I sostantivi femminili presentano anch’essi molte terminazioni diverse. Se non sono accentati sull’ultima sillaba (féra, furmìga, gàmba) hanno il plurale che termina in i (féri, furmìghi, gàmbi), mentre se sono tronchi non cambiano al plurale (crus, curnìs, ciàf, ca); quelli in ia (senza accento sulla i: scudéscia, ségia) al plurale perdono la a finale (scudésci, ségi); viceversa nei casi (molto rari) di i accentata (strìa) si segue la regola generale e la a diventa i (strìi).

Fra i nomi non numerabili troviamo (come in italiano) i mesi (giné), i metalli (argént), gli stati (Svìzera), nomi collettivi (patǜsc), molti alimenti (lac), alcune malattie (ràbgia (CA)), diverse erbe (èrba cavalìna), nomi astratti (fìfa).

Fra i nomi difettivi di singolare troviamo oggetti formati da due parti uguali (ugiài), alcune pietanze (rustìt), alcune erbe (scarpèti de la Madòna), nomi che indicano una pluralità di oggetti (vinàsci) o di eventi (estòbi) (CH).

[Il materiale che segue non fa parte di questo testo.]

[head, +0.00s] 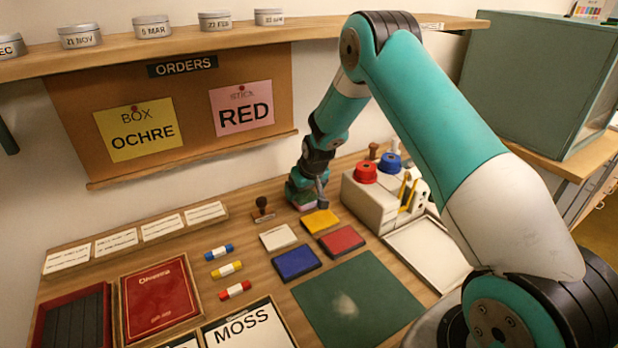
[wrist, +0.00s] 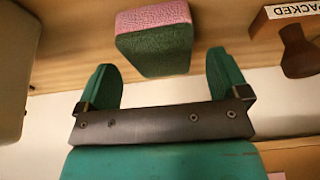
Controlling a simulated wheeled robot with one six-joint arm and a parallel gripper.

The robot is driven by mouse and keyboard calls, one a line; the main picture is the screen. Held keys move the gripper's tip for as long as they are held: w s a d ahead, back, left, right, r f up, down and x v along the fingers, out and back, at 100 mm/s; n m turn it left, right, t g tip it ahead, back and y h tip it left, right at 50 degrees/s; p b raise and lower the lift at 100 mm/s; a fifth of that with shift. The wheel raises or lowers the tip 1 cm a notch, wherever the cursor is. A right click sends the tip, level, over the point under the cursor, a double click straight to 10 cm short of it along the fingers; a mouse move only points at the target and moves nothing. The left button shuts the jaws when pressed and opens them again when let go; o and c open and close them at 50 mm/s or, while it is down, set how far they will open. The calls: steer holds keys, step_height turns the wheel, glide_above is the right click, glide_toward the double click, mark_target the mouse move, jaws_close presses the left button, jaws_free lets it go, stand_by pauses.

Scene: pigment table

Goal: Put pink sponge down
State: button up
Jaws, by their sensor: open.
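The sponge (wrist: 155,45), a block with a pink layer and a dark green layer, sits on the wooden table in the wrist view, its pink side toward the tabletop. My gripper (wrist: 160,62) is open, with one green finger to each side of the sponge's near end and a visible gap on both sides. In the head view my gripper (head: 306,190) is low at the back of the table, and only a small pink edge of the sponge (head: 301,206) shows under it; the rest is hidden.
A wooden stamp (head: 262,210) stands just left of my gripper; a stamp and a PACKED label (wrist: 293,10) show in the wrist view. A white box with red and blue knobs (head: 375,200) is close on the right. Coloured pads, including a white one (head: 278,237), lie in front.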

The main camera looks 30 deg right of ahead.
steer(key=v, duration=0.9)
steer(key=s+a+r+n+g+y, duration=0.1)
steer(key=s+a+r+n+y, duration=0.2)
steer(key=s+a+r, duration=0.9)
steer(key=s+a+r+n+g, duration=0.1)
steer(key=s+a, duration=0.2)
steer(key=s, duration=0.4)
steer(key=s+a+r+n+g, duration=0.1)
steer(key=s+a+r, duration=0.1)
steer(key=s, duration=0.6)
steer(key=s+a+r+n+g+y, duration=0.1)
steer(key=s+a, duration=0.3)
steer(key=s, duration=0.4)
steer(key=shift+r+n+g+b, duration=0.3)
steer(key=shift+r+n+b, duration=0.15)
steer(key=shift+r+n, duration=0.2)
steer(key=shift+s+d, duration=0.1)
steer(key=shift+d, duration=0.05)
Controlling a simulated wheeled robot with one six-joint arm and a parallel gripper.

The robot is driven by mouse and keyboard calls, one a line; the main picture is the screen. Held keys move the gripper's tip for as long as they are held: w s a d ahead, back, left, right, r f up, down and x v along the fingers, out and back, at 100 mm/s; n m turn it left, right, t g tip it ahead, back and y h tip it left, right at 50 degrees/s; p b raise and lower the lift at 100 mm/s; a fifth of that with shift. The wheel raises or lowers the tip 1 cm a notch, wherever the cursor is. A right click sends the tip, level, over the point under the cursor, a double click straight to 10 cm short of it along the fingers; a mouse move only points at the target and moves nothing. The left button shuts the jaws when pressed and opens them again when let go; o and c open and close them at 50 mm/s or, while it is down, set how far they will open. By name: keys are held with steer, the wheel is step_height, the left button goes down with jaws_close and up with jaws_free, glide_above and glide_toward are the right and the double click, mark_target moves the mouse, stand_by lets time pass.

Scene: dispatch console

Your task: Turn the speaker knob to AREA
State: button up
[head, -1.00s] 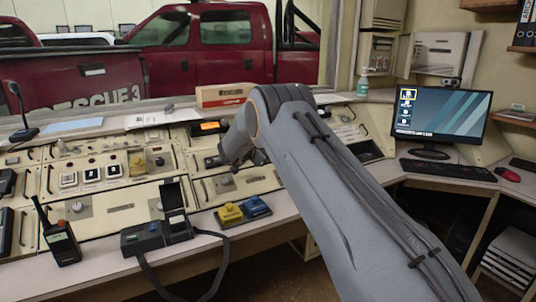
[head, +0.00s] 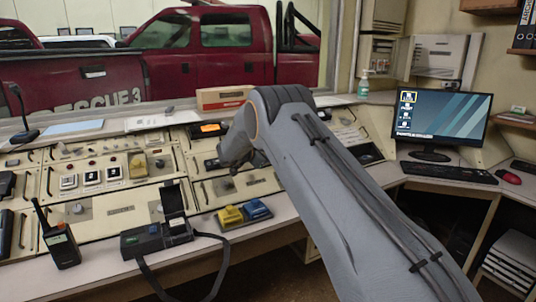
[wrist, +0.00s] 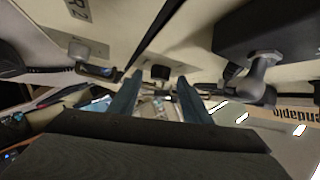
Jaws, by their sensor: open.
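My gripper (wrist: 158,78) is open and empty, with its two blue-grey fingers apart in the wrist view. In the head view the arm hides the fingers, and its end hangs over the middle of the console. I cannot tell whether this is the speaker knob. Another grey knob (head: 78,208) sits on the left console panel in the head view. No AREA marking or pointer direction is readable.
A cardboard box (head: 222,97) is behind. The monitor (head: 440,117) and keyboard (head: 449,172) are at right.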

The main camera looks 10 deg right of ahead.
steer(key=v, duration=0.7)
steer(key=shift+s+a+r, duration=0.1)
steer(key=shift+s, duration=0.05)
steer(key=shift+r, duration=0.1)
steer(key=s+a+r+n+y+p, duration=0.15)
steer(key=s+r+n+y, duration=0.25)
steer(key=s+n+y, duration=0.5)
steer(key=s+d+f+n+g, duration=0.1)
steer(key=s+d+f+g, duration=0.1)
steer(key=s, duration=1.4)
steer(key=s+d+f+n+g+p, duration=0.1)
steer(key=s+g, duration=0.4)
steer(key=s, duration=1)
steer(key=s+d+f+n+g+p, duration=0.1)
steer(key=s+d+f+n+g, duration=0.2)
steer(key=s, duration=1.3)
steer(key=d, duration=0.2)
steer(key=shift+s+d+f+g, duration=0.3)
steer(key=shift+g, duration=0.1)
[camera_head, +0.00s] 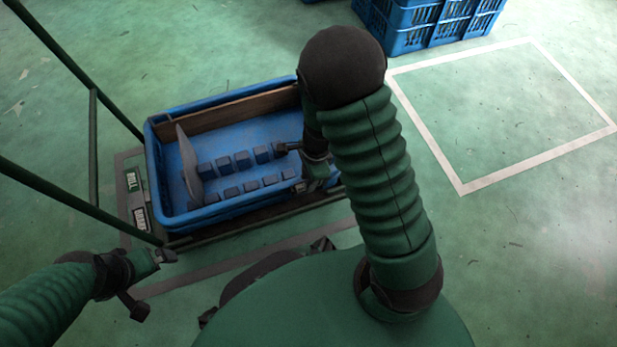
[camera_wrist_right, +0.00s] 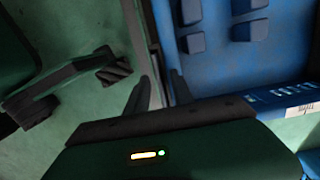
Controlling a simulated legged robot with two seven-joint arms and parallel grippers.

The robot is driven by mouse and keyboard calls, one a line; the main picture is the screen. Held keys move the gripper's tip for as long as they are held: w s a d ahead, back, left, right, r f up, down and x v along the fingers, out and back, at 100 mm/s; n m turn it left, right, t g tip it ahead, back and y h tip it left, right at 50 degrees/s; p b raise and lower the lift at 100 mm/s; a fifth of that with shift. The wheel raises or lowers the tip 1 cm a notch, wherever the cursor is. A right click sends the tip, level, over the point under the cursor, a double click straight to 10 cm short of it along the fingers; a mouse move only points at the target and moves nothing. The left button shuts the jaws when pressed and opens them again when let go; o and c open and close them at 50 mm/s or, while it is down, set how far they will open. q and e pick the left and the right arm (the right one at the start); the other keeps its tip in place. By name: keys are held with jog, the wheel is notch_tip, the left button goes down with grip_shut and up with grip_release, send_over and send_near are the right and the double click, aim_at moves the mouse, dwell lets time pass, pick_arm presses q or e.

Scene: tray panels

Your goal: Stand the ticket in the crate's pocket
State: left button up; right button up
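The blue crate (camera_head: 158,190) sits on a low cart, with a grey panel (camera_head: 188,165) standing tilted inside at its left end. My left gripper (camera_head: 163,257) is near the cart's front left corner.
Several blue blocks (camera_head: 223,165) stand in rows inside the crate. Two printed labels (camera_head: 140,218) lie left of it. Dark green cart rails (camera_head: 75,205) rise at the left. More blue crates (camera_head: 430,25) stand at the back; a white-outlined floor square (camera_head: 540,157) is empty.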

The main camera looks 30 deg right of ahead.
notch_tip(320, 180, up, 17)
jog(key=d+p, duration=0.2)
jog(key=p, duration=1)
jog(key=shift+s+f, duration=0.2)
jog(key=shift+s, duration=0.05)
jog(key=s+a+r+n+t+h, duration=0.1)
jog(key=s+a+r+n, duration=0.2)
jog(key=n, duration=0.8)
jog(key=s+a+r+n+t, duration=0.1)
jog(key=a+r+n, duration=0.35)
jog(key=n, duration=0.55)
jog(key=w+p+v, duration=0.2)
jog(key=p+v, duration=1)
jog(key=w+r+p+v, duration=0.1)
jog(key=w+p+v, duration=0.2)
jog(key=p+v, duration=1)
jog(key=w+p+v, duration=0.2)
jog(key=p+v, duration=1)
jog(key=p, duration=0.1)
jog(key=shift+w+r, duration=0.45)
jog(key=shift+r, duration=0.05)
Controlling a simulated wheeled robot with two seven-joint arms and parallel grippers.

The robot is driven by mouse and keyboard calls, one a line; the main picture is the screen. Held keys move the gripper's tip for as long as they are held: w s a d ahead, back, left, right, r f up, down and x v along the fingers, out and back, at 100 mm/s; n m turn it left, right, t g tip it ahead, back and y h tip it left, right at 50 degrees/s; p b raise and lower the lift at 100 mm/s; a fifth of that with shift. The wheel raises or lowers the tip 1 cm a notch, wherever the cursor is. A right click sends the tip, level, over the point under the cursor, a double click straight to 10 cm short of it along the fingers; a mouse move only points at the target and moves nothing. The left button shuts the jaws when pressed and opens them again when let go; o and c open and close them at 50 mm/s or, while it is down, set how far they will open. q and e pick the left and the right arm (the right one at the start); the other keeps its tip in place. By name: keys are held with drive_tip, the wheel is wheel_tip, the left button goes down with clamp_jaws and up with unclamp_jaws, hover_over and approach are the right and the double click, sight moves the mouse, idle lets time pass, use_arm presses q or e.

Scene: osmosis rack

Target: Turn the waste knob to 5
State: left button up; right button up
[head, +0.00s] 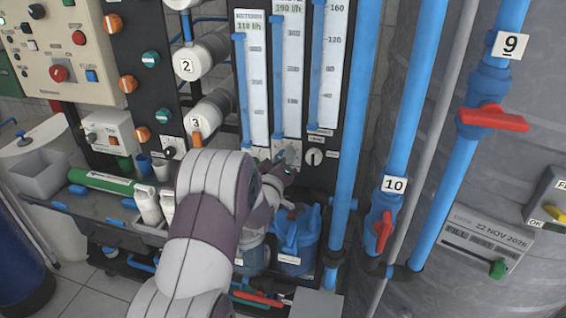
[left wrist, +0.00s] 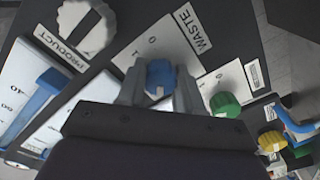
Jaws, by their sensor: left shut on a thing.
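The waste knob (left wrist: 160,74) is a small blue knob on a white plate below the WASTE label (left wrist: 192,26) in the left wrist view. My left gripper (left wrist: 160,88) is shut on it, one grey finger on each side. A pale mark shows on the knob's side nearest the camera. Numerals on the plate are only partly readable, so I cannot tell the setting. In the head view my left arm reaches to the foot of the flow-meter panel, with the gripper (head: 284,172) just below a white plate (head: 287,152). My right gripper is not in view.
The white product knob (left wrist: 90,28) is beside the waste plate. Green (left wrist: 225,104) and yellow (left wrist: 270,141) knobs are on the other side. Blue pipes with red valve handles (head: 492,117) stand to the right in the head view. A blue filter housing (head: 296,240) is below the gripper.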

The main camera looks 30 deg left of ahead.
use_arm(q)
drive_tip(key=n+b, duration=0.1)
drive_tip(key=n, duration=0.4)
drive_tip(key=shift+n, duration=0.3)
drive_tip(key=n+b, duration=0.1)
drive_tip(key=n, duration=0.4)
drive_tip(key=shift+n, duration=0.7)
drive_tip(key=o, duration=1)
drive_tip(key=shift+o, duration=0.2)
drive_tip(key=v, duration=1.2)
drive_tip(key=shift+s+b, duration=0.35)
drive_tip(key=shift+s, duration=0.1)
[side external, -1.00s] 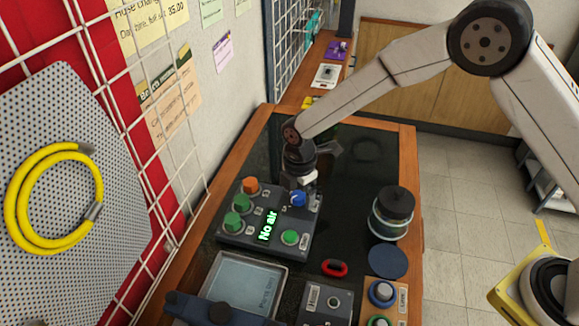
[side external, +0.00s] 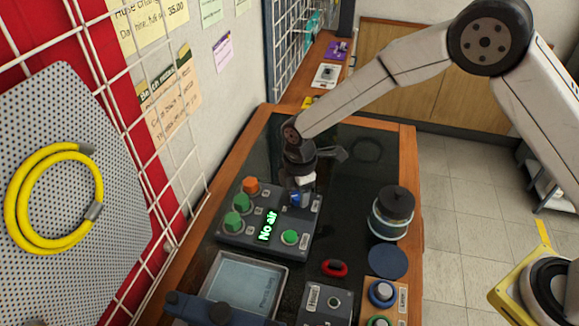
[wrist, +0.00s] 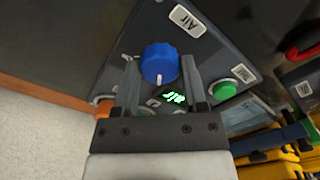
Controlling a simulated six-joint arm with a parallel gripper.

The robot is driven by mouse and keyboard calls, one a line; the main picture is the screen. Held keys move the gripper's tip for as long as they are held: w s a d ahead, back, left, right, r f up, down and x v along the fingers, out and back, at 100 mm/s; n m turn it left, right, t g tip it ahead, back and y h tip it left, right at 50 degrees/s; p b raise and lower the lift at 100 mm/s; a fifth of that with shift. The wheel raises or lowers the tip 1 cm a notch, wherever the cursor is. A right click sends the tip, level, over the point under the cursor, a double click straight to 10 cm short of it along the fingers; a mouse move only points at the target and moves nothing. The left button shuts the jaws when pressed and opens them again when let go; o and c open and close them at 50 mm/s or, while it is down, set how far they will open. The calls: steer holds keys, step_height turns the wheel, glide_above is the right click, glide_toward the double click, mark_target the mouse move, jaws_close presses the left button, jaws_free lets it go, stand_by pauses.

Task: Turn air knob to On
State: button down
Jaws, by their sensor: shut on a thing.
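The blue air knob (wrist: 159,62) sits on the grey control panel (wrist: 212,52), beside a label reading "Air". My gripper (wrist: 161,72) has one finger on each side of this knob and is shut on it. A white pointer mark shows on the knob's near side in the wrist view. In the side view the blue knob (side external: 295,198) is partly hidden under my gripper (side external: 300,190). The panel's glowing green text (side external: 267,226) reads "No air".
Green knobs (side external: 241,202) and an orange knob (side external: 250,185) stand close by on the panel, with a green button (side external: 290,237). A grey tray (side external: 284,257) lies in front. A dark-lidded jar (side external: 396,205) stands right. The dark tabletop behind the panel is clear.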

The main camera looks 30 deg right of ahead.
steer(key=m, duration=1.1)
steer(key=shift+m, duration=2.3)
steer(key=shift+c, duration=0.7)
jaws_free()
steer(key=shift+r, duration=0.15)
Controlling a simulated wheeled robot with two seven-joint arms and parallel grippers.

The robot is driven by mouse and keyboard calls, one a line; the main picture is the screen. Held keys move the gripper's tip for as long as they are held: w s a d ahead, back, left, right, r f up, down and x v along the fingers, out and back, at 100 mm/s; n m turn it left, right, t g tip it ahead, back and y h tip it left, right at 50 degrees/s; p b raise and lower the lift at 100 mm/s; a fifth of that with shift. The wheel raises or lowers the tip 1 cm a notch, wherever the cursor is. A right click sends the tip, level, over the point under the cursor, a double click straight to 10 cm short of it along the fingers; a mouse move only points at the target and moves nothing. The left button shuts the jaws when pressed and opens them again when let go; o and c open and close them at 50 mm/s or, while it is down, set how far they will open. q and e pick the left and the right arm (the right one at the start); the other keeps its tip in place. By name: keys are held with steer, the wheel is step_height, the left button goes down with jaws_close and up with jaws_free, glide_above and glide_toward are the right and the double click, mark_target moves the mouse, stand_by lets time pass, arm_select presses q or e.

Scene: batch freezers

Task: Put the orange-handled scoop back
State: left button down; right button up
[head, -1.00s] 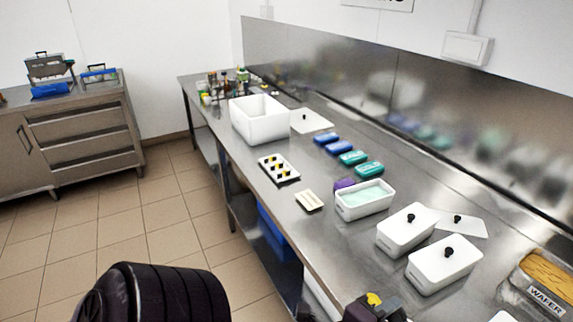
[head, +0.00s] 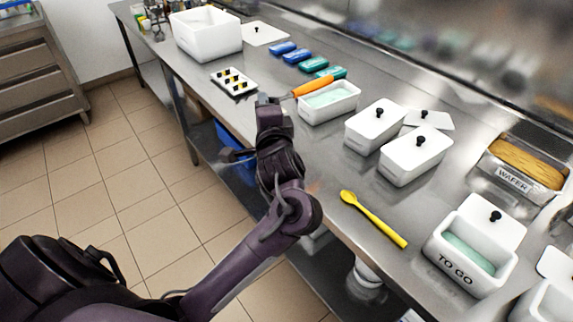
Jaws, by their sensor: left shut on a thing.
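My left gripper (head: 270,102) is above the front edge of the steel counter, shut on the orange-handled scoop. The scoop's bowl is not clearly visible at the gripper. I cannot tell whether the scoop touches the tub. My right gripper is not in view.
A yellow scoop (head: 373,219) lies on the counter (head: 330,160) near its front edge. Two lidded white tubs (head: 376,130) stand right of the open tub. A TO GO tub (head: 466,256), a wafer bin (head: 523,170) and a mould tray (head: 234,83) are also there.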

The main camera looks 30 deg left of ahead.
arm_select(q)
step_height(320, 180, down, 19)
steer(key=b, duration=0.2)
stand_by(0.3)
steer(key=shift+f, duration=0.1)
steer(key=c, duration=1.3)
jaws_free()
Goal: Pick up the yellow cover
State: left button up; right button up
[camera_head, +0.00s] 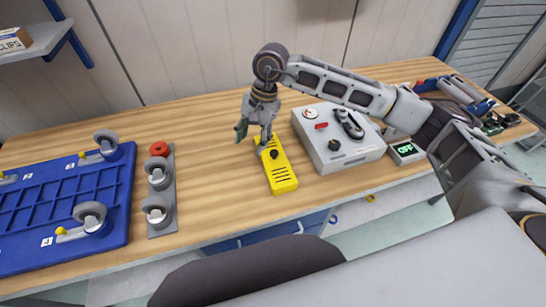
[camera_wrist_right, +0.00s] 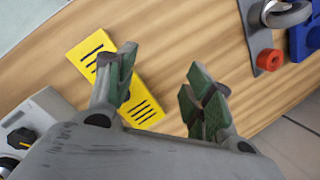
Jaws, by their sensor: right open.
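The yellow cover (camera_head: 281,176) is a flat rectangle with dark slots, lying on the wooden table in front of me. It also shows in the right wrist view (camera_wrist_right: 87,53), partly hidden behind one finger. My right gripper (camera_head: 252,135) is at the far end of the cover, above it and a little to the left. In the right wrist view my right gripper (camera_wrist_right: 163,90) is open, with one finger over the cover and the other over bare wood. Nothing is between the fingers. My left gripper is in neither view.
A grey box (camera_head: 339,150) with a knob stands close to the right of the cover. A grey plate with casters (camera_head: 160,190) and a blue tray (camera_head: 60,205) are to the left. Bare tabletop (camera_head: 215,190) lies between the plate and the cover.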

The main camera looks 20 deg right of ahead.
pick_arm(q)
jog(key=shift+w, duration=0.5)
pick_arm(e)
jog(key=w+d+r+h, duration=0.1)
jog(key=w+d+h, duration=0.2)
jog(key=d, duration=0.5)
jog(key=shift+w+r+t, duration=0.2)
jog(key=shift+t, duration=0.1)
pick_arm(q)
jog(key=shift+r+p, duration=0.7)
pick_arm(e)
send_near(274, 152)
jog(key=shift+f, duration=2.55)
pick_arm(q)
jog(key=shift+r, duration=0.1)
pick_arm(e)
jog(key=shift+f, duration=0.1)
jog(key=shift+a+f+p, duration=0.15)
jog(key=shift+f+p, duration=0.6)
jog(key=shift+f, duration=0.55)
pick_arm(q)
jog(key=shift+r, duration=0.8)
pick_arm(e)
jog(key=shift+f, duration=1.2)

Come in italiano possiamo avere l’alterazione del sostantivo con diminutivi, accrescitivi, vezzeggiativi, dispregiativi. Il suffisso diminutivo più comune è -in, -ina (pécen, pecenìn), ma frequenti sono anche -el, -ela (dòs, dusèl), -esel, -esela (punt, puntesèl), -isin/-esin, -isina/-esina (bót, butisìn a Castionetto, but, butesìn a Chiuro), -et, -eta (ram, ramèt), -al, -ala (rùgia, rugiàl), -öl, -öla (maz, mazö́l), mentre per l’accrescitivo troviamo -un, -una (s’cèt, s’cetùn). Alcuni suffissi possono assumere connotazioni affettive diverse, vezzeggiative o spregiative, a seconda dei singoli casi o del contesto: -ot, -ota (s’cèt, s’cetòt), -usc, -uscia (fèmna, femnǜscia), -at, -ata (gérlu, gerlàt); più nettamente spregiativo -asc, -ascia (bùca, bucàscia; gat, gatàsc). Non mancano casi di cumulo di suffissi (pésc, pesciatìn), raramente anche dello stesso (pit, pitinìn). Si fa notare che più spesso rispetto all’italiano l’alterato diventa maschile mentre il termine di base è femminile e, in questi casi, l’alterazione si fa più evidente (dalla base ‘na fèmna, en femnùn è più usato e più forte rispetto a ‘na femnùna, così come da ‘na padèla si ha en padelìn, da ‘na pesciàda en pesciadùn, da ‘na stràda en stradùn). Dagli esempi sopra esposti si vede come l’alterazione avvenga tramite suffissazione, ma spesso a cambiare è anche la base del termine (dòs, dusèl; còrda, curdìna; parö́l, parulìn; can, cagnàsc;  dit, didìn).

 

Il vocabolario riporta tutti i sostantivi al singolare, individuati dall’indicazione sm. o sf. (l’uso di s. che sta per sostantivo sia maschile che femminile si limita ai casi di uso sostantivato di un aggettivo) e seguiti, fra parentesi, dal plurale solo se diverso dal singolare. 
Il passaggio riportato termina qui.